Eine Gasse in Castelnou. Foto: Hilke Maunder
Foto: Hilke Maunder

Mittelalterliches Bilderbuchdorf

Ein Fußweg führt abseits vom Verkehr zurück ins mittelalterliche Dorf. Kleine Gassen und Treppenwege verbinden dort die parallel verlaufenden Hauptachsen Carrer d’avall und Carrer del mig.

Von April bis Oktober findet ihr dort Kunsthandwerker und Galerien, Cafés, Lokale und charmante chambres d’hôtes. Außerhalb der Saison wirkt der Ort so ausgestorben wie einst im 19. Jahrhundert, wo er als verlassen und aufgegeben galt.

Foto: Hilke Maunder
Foto: Hilke Maunder

Mit der Restaurierung der Burg – und dem wieder erwachten Interesse an alten Bauten – zog wieder neues Leben ein. Heute zählt Castelnou offiziell 341 Einwohner.

Foto: Hilke Maunder
Foto: Hilke Maunder

Lasst euch durch die Gassen treiben hin zum Dorfplatz, und schaut euch einmal die Fassaden aus groben Feldsteinen genauer an. Manche Häuser besitzen noch traditionelle, halbkugelförmige Backöfen. Andere sind unter der Dachtraufe mit Keramikfliesen geschmückt.

Castelnou. Foto: Hilke Maunder
Eine der Gassen im Herzen von Castelnou. Foto: Hilke Maunder

Bei manchen Wänden hatte ich den Eindruck, als hätte die Burg als Materiallager für die Mauersteine gedient.

Außerhalb der Stadtmauer liegt die Église Sainte-Marie du Mercadal, die um 1259 errichtet wurde.  Werft einmal einen Blick ins Innere – und betrachtet auch einmal die alten Gräber auf dem Friedhof!

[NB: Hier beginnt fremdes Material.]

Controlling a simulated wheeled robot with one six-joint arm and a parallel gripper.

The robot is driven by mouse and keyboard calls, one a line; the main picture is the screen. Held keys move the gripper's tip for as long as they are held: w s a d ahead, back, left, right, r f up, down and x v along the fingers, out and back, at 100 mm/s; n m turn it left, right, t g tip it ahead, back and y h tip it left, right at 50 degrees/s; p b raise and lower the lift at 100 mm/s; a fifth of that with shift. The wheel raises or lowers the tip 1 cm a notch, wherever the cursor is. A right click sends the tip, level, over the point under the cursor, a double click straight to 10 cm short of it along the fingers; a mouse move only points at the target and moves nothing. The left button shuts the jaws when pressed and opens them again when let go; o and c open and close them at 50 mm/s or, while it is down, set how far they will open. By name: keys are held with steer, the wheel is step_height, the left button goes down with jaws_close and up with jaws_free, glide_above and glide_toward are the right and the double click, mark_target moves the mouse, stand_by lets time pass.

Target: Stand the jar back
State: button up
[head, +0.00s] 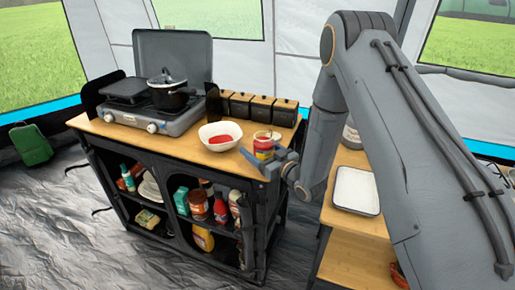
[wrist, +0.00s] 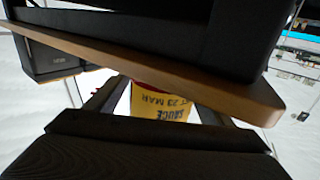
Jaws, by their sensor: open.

Die Ortskirche von Castelnou. Foto: Hilke Maunder
Die Ortskirche von Castelnou. Foto: Hilke Maunder
Foto: HIlke Maunder
Foto: Hilke Maunder

Castelnou: meine Reise-Tipps

Schlemmen

L’Hostal

Küchenchef Paul Bourret serviert katalanische Traditionsküche mit cargolade, escargots à la catalane, Grillgerichten und Winter-Wärmern wie Raclette und Fondue.
• 13, carrer Na Patora, Tel.04 68 53 45 42, www.lhostal.com

Shopping

Weine der Appellation Côtes du Roussillon könnt ihr im Schlosskeller verkosten und kaufen. Werft einen Blick auf die Barriquefässer, die in drei Etagen übereinander liegen!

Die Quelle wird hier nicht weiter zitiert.